Recently Issued Accounting Pronouncements
 
Below are the recently issued accounting pronouncements and our evaluation of the impact of such pronouncements.
 
Fair Value Pronouncements
 
In January 2010, the FASB issued Accounting Standards Update No. 2010-06, Fair Value Measurements and Disclosures (Topic 820), or ASU 2010-06, which provides amendments to Subtopic 820-10 that require new disclosures and that clarify existing disclosures in order to increase transparency in financial reporting with regard to recurring and nonrecurring fair value measurements. ASU 2010-06 requires new disclosures with respect to the amounts of significant transfers in and out of Level 1 and Level 2 fair value measurements and the reasons for those transfers, as well as separate presentation about purchases, sales, issuances, and settlements in the reconciliation for fair value measurements using significant unobservable inputs (Level 3). In addition, ASU 2010-06 provides amendments that clarify existing disclosures, requiring a reporting entity to provide fair value measurement disclosures for each class of assets and liabilities as well as disclosures about the valuation techniques and inputs used to measure fair value for both recurring and nonrecurring fair value measurements that fall in either Level 2 or Level 3. Finally, ASU 2010-06 amends guidance on employers’ disclosures about postretirement benefit plan assets under ASC 715, Compensation — Retirement Benefits, to require that disclosures be provided by classes of assets instead of by major categories of assets. ASU 2010-06 is effective for the interim and annual reporting periods beginning after December 15, 2009, except for the disclosures about purchases, sales, issuances, and settlements in the rollforward of activity in Level 3 fair value measurements, which are effective for fiscal years beginning after December 15, 2010. Accordingly, ASU 2010-06 became effective for us on January 1, 2010 (though the Level 3 activity disclosures only recently became effective for us on January 1, 2011). The adoption of ASU 2010-06 has not had a material impact on our consolidated financial statements.
 
In May 2011, the FASB issued Accounting Standards Update 2011-04, Amendments to Achieve Common Fair Value Measurement and Disclosure Requirements in U.S. GAAP and IFRS (Included in ASC 820, Fair Value Measurement), or ASU 2011-04, which amends existing guidance to provide common fair value measurements and related disclosure requirements between GAAP and International Financial Reporting Standards, or IFRS. Additional disclosure requirements in the amendment include: (1) for Level 3 fair value measurements, a description of the valuation processes used by the entity and a discussion of the sensitivity of the fair value measurements to changes in unobservable inputs; (2) discussion of the use of a nonfinancial asset that differs from the asset’s highest and best use; and (3) the level of the fair value hierarchy of financial instruments for items that are not measured at fair value but for which disclosure of fair value is required.

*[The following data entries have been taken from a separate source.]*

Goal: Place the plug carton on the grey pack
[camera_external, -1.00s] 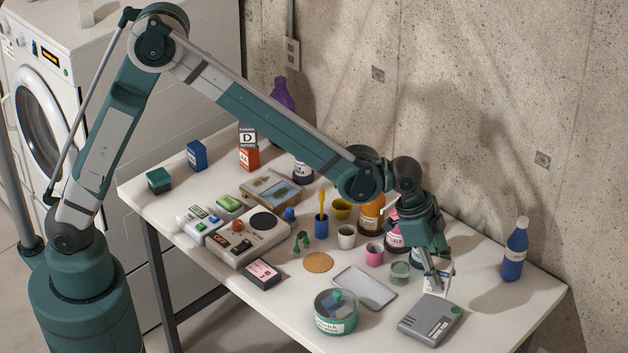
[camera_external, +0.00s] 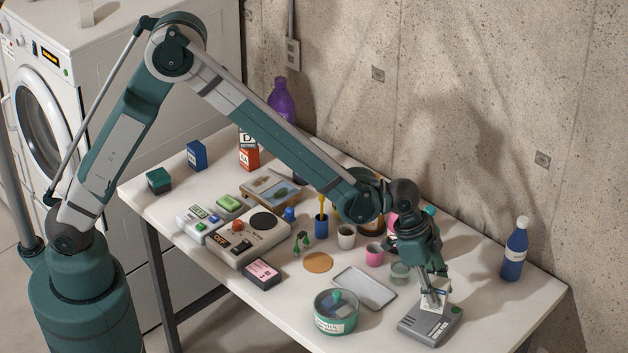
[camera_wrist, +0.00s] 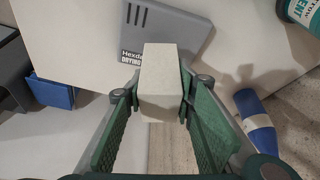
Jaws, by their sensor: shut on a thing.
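The plug carton is a small pale box (camera_external: 433,301), held upright between the fingers of my gripper (camera_external: 435,290). In the wrist view the carton (camera_wrist: 163,75) sits between the two green fingers, its plain pale faces toward the camera. The grey pack (camera_external: 414,327) lies flat near the table's front right corner, with slots and a green dot on top. It also shows in the wrist view (camera_wrist: 190,15), with lettering partly covered by the carton. The carton is over the pack; whether its bottom touches the pack is hard to tell.
A grey tray (camera_external: 364,288) lies left of the pack, with a round teal tub (camera_external: 336,325) in front of it. A glass jar (camera_external: 399,273) and a pink cup (camera_external: 374,254) stand behind. A blue bottle (camera_external: 514,252) stands to the right.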

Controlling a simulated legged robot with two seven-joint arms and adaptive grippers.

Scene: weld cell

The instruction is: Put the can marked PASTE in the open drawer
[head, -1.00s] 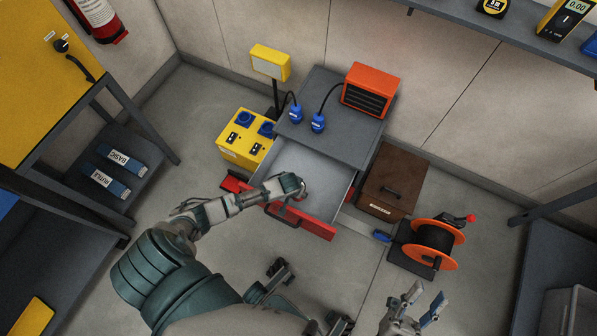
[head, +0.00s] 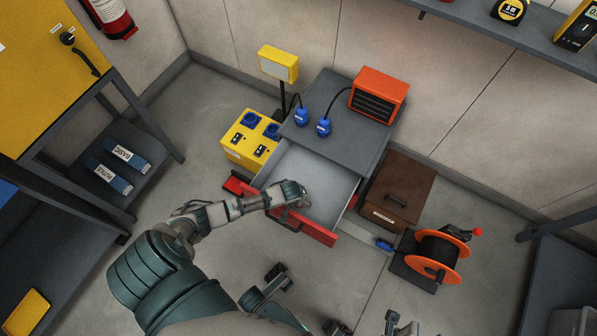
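The open drawer (head: 318,187) of the grey cabinet (head: 342,128) is pulled out; its red front (head: 318,233) faces me, and the visible part of its grey floor is bare. My right gripper (head: 400,325) shows only in part at the bottom edge, low and right of the drawer. I see no can marked PASTE in this view.
Two blue plugs and an orange heater (head: 378,95) stand on the cabinet. A yellow power box (head: 248,142) is left of the drawer. A brown box (head: 402,188) and an orange cable reel (head: 440,253) are to the right. Shelving with BASIC and RUTILE packs stands at left.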

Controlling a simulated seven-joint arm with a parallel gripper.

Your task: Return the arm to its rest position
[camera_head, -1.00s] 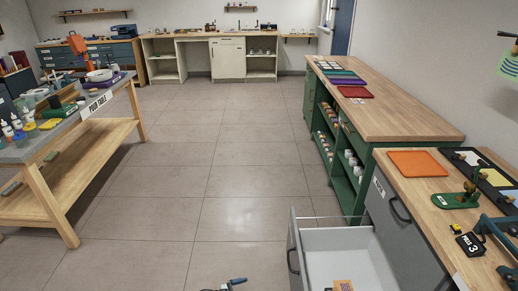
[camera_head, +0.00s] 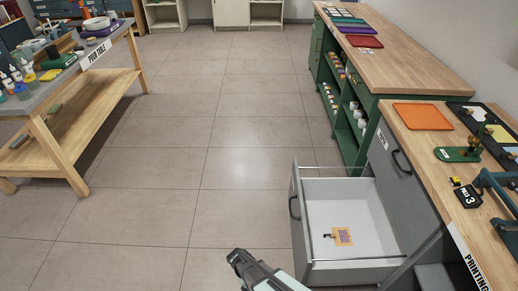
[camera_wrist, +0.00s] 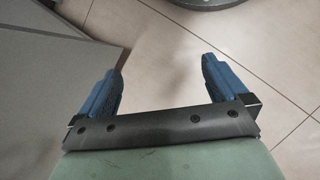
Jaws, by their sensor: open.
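My gripper (camera_wrist: 161,85) is open and empty in the wrist view, with its two blue fingers wide apart above the tiled floor. In the head view my arm's end (camera_head: 245,262) shows at the bottom middle, left of the open drawer and apart from it. Its fingertips are too small to make out clearly there.
A grey-fronted drawer (camera_head: 365,258) stands pulled out at the right, with an orange patterned square (camera_head: 343,237) and a small dark item inside. The printing bench (camera_head: 455,190) is at the right, a pour table (camera_head: 40,129) at the left. The floor (camera_head: 205,135) between is clear.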

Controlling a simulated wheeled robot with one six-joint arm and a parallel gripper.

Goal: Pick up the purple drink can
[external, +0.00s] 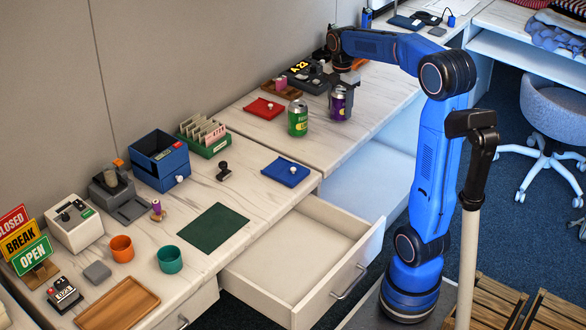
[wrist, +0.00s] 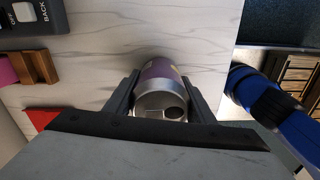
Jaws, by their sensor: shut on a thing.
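The purple drink can (external: 338,106) stands upright on the white marble-patterned desk in the external view, to the right of a green can (external: 298,119). My gripper (external: 343,90) reaches down to it from above. In the wrist view the purple can (wrist: 161,92) lies between the two dark fingers of my gripper (wrist: 162,100), with its silver top facing the camera. The fingers are shut on the can's sides. The can's base seems to be at the desk surface; I cannot tell whether it touches.
The green can stands close to the left of the purple can. A red pad (external: 264,108) and a dark device (external: 303,76) lie behind. An open drawer (external: 306,250) juts out below the desk's front edge. Desk surface between the green can and blue pad (external: 285,172) is clear.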

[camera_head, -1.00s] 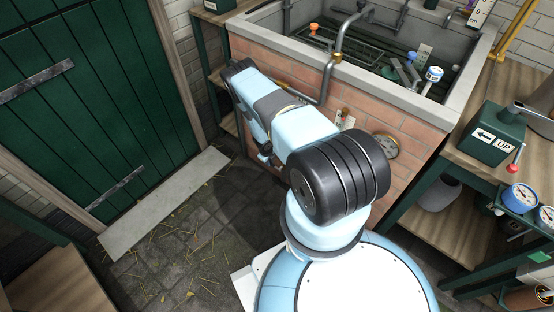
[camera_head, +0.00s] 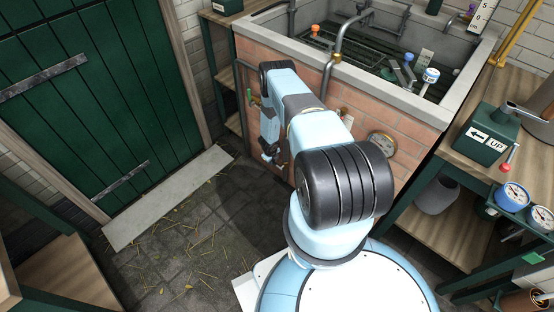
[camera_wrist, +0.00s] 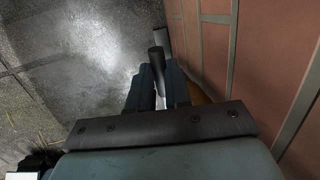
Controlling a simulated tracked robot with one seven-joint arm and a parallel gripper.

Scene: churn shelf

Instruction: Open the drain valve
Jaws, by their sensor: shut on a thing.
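In the wrist view my gripper (camera_wrist: 160,88) is shut on a dark, round-ended lever handle (camera_wrist: 156,58), which stands up between the two blue-grey fingers. I take this handle to be the drain valve's. A brass-coloured part (camera_wrist: 198,96) shows just right of the fingers, beside the brick wall. The rest of the valve is hidden behind the gripper, so its lever angle is unclear. In the head view my forearm reaches down in front of the brick trough (camera_head: 330,103), and the fingertips and valve are hidden by the arm.
The brick wall (camera_wrist: 218,60) runs close along my gripper's right side. Stone floor (camera_head: 215,220) is clear on the left, before a green door (camera_head: 100,110). A wooden bench with gauges (camera_head: 513,195) stands on the right. A round brass-rimmed fitting (camera_head: 382,145) sits on the trough's front.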

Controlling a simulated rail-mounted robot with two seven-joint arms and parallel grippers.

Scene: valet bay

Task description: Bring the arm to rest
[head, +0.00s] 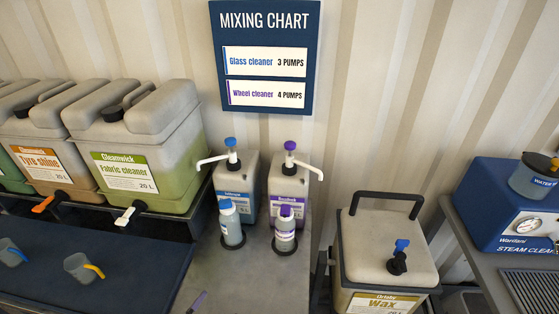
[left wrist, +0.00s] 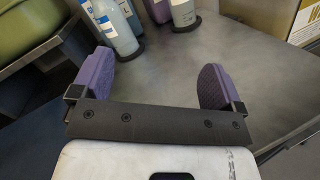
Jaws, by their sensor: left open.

ASU 2011-04 is effective for interim and annual periods beginning after December 15, 2011, with early adoption not permitted. We will adopt ASU 2011-04 in fiscal 2012. We are currently evaluating the impact ASU 2011-04 will have on our consolidated financial statements.
 
Business Combination Pronouncements
 
On December 21, 2010, the FASB issued ASU 2010-29, Disclosure of Supplementary Pro Forma Information for Business Combinations, to address differences in the ways entities have interpreted the requirements of ASC 805, Business Combinations, or ASC 805, for disclosures about pro forma revenue and earnings in a business combination. The ASU states that “if a public entity presents comparative financial statements, the entity should disclose revenue and earnings of the combined entity as though the business combination(s) that occurred during the current year had occurred as of the beginning of the comparable prior annual reporting period only.” In addition, the ASU “expands the supplemental pro forma disclosures under ASC 805 to include a description of the nature and amount of material, nonrecurring pro forma adjustments directly attributable to the business combination included in the reported pro forma revenue and earnings.” The amendments in this ASU are effective prospectively for business combinations for which the acquisition date is on or after the beginning of the first annual reporting period beginning on or after December 15, 2010. The adoption of ASU 2010-29 has not had a material impact on our consolidated financial statements.
 
Other Pronouncements
 
In June 2011, the FASB issued ASU 2011-05, Presentation of Comprehensive Income (included in ASC 220, Comprehensive Income), or ASU 2011-05, which amends existing guidance to allow only two options for presenting the components of net income and other comprehensive income: (1) in a single continuous statement of comprehensive income, or (2) in two separate but consecutive financial statements consisting of an income statement followed by a statement of other comprehensive income. ASU 2011-05 requires retrospective application, and it is effective for fiscal years, and interim periods within those years, beginning after December 15, 2011, with early adoption permitted. We do not anticipate that the adoption of ASU 2011-05 will have a material impact on our consolidated financial statements, though it could potentially impact the presentation of our financial statements in future periods.